Fine by me. Devotion to profit as a first motive seems very often connected to long term quality and/or ethical problems.

I don't object to profits per se, but when you combine a profits-first attitude with a large scale formal organization, you end up with things like MoO3 and frakking "copy protection" that hoses player PCs.

I won't even get started about how stupid the folks who own the MoM name are. Turning that over to Stardock for a reasonable cut would have earned them decent bucks *and* a bit of cred with hardcore folks in our weird little game niche. But noooo, branding control is too important, got to have the chain of ADDled marketing "teams" in the loop for every line of code in the project...
on May 20, 2008

Hey, you're forgetting, I'm more open-source/indie than commercial. Quite frankly, the profit devotion puts me off too.
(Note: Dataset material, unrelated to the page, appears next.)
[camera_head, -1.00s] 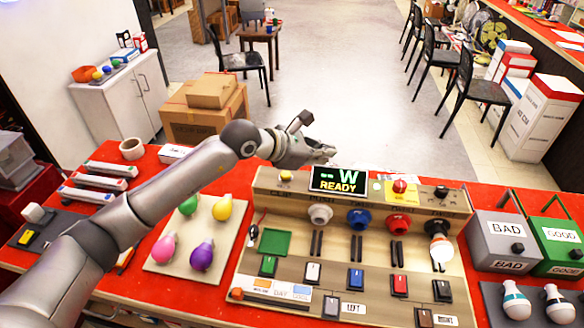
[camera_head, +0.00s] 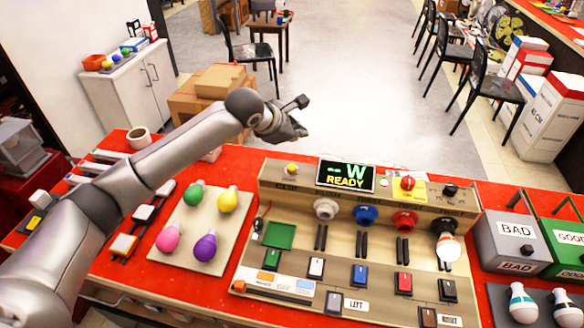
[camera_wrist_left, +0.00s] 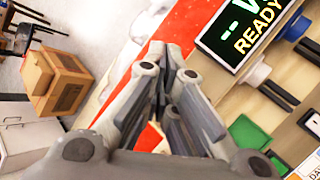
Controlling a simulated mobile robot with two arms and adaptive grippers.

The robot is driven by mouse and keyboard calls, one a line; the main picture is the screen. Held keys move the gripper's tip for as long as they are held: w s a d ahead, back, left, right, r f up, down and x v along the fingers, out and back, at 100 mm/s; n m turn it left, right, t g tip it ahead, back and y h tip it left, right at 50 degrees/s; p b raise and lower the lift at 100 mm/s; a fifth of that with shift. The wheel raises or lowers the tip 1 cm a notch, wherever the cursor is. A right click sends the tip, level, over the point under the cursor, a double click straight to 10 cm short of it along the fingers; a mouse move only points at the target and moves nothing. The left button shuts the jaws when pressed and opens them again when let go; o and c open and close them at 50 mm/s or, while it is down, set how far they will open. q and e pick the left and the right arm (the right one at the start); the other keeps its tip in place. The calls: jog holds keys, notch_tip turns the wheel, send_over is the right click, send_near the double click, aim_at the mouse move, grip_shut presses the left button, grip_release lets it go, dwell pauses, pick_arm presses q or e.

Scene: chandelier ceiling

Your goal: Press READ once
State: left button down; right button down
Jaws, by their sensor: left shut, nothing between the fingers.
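The wooden test panel (camera_head: 300,262) stands on the red table. Its black display (camera_head: 346,175) reads "-- W READY" and also shows in the left wrist view (camera_wrist_left: 245,28). A yellow round button (camera_head: 291,168) is on the panel's top left; a red knob (camera_head: 408,183) on a yellow plate is right of the display. I cannot read which control is labelled READ. My left gripper (camera_head: 300,128) is shut and empty, in the air beyond the panel's back edge, up and left of the display. Its fingers (camera_wrist_left: 166,80) fill the middle of the wrist view. My right gripper is not in view.
Several coloured bulbs lie on a beige board (camera_head: 183,258) left of the panel. A white bulb (camera_head: 447,247) is at the panel's right. A grey BAD bin (camera_head: 510,240) and a green GOOD bin (camera_head: 566,240) stand further right. Cardboard boxes (camera_head: 213,98) are behind the table.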

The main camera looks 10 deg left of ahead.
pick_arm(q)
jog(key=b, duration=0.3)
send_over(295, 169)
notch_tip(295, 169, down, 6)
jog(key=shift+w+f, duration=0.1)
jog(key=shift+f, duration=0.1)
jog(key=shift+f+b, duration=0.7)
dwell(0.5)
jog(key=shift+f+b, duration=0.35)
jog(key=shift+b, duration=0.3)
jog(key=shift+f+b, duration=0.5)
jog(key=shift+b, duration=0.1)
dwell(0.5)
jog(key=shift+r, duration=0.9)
Quality suffers too much.

Yep, large-scale and profits-first means that you get a huge group of people coming up with as many ways as possible to make it impossible to play the game.

on May 20, 2008
Hey, you're forgetting, I'm more open-source/indie than commercial. Quite frankly, the profit devotion puts me off too. Quality suffers too much.
Yep, large-scale and profits-first means that you get a huge group of people coming up with as many ways as possible to make it impossible to play the game.
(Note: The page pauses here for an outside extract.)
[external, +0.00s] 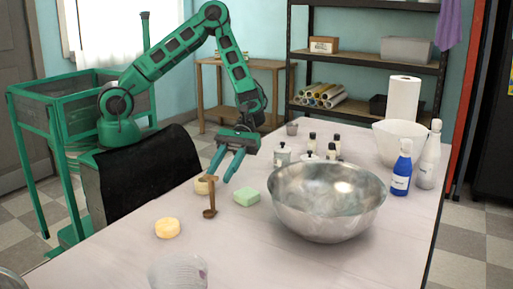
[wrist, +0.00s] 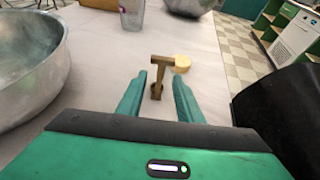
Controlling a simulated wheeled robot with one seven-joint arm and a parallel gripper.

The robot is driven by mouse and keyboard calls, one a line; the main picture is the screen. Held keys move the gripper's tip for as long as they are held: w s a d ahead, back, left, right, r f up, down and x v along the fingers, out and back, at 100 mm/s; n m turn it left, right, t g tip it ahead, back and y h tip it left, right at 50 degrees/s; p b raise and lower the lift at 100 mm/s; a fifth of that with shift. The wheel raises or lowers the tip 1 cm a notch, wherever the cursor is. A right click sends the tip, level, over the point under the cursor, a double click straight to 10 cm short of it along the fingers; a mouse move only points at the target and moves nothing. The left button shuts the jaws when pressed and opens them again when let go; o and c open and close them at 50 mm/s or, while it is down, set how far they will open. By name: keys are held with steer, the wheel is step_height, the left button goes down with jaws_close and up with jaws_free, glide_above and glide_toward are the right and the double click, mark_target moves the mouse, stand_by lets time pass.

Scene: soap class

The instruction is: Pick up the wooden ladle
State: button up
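The brown wooden ladle (external: 210,198) appears to stand upright on the table, bowl end down and hooked handle end up. My gripper (external: 220,179) is open above the table, fingers pointing down, with one fingertip close to the top of the ladle's handle in the external view. In the wrist view the ladle (wrist: 160,75) shows between the two spread fingertips of my gripper (wrist: 159,75), a little beyond them. I see no clear contact; the exact gap in depth is hard to tell.
A large metal bowl (external: 327,205) stands to the right. A clear cup (external: 178,272) is at the front. Small bottles stand behind the bowl.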

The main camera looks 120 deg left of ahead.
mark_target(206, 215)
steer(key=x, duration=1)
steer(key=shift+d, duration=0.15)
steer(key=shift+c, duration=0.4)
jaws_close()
I don't agree. Trying to maximize your profit long-term means you have to make a good playable game. So a *well done* profits-first strategy benefits everybody.

The problem is that few people in the planning are that much into long term strategy. Usually it's all about getting good numbers this year and that's it.
on May 20, 2008

No, it means you make one good, playable game, and add in ads and a couple new features (cycling them in and out occasionally until they're forgotten), and building crappy game engines that allow you to swap models and gameplay features in and out to utilize franchises cheaply and efficiently while needing upgrades only once every five years when the consoles come out.